This fixes loss of the critical updates a little later in ffs_update().

% @@ -153,4 +153,6 @@ % oip = VTOI(ovp); % fs = oip->i_fs; % + if (fs->fs_ronly) % + panic("ffs_truncate: read-only filesystem"); % if (length < 0) % return (EINVAL);

This is a sanity check in ffs_truncate(). I think all callers except the one in ufs_inactive() automatically pass the check, since they are higher level so they do a correct check of MNT_RDONLY. The call in ufs_inactive() used to be unconditional (except for the (i_nlink == 0) condition of course). In -current it is conditional on MNT_ONLY. kib's patch changes it to be conditional on fs_ronly, but I hope it can become unconditional again -- it should be an error to reach ufs_inactive() with a partially deleted file after syncing before changing fs_ronly to 0.

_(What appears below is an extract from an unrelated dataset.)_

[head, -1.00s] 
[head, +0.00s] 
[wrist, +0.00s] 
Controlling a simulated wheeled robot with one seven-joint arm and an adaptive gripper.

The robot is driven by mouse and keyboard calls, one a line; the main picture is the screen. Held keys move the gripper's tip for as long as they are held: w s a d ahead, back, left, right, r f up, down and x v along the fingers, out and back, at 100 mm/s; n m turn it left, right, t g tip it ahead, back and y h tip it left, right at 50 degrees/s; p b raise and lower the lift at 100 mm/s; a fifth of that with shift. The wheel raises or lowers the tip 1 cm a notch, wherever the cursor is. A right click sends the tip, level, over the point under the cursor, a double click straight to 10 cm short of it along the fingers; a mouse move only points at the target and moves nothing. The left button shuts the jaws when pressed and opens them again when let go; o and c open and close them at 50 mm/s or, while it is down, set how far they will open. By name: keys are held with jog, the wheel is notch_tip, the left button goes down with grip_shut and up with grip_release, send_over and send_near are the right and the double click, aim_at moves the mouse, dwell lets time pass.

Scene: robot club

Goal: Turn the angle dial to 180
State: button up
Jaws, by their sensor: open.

ffs_update() should panic instead of returning 0 when (fs->fs_ronly) too, so that bugs get noticed.

mckusick's explanation says that "[fs_ronly is the only believable flag]. Thus the killing of IN_MODIFIED has to happen a few lines later [in] ffs_update()".

It should be safe to blindly ignore all modification flags except IN_ACCESS in ufs_itimes(), since ffs_update() will kill the completely invalid ones.

4.4BSD-Lite blindly ignored all modification flags in ITIMES(), and checks the wrong read-only flag (MNT_RDONLY) in open code that duplicates ITIMES() plus adds the wrong r/o check. When I converted ITIMES() to ufs_itimes(), I centralized this wrong r/o check. This was mainly a cleanup, but I think it fixes wrong setting of atimes (IN_ATIME is set without checking any r/o flags, and IN_ATIME was sometimes converted into a timestamp before ffs_update killed it, so applications could see atime changing even on purely r/o mounted file systems).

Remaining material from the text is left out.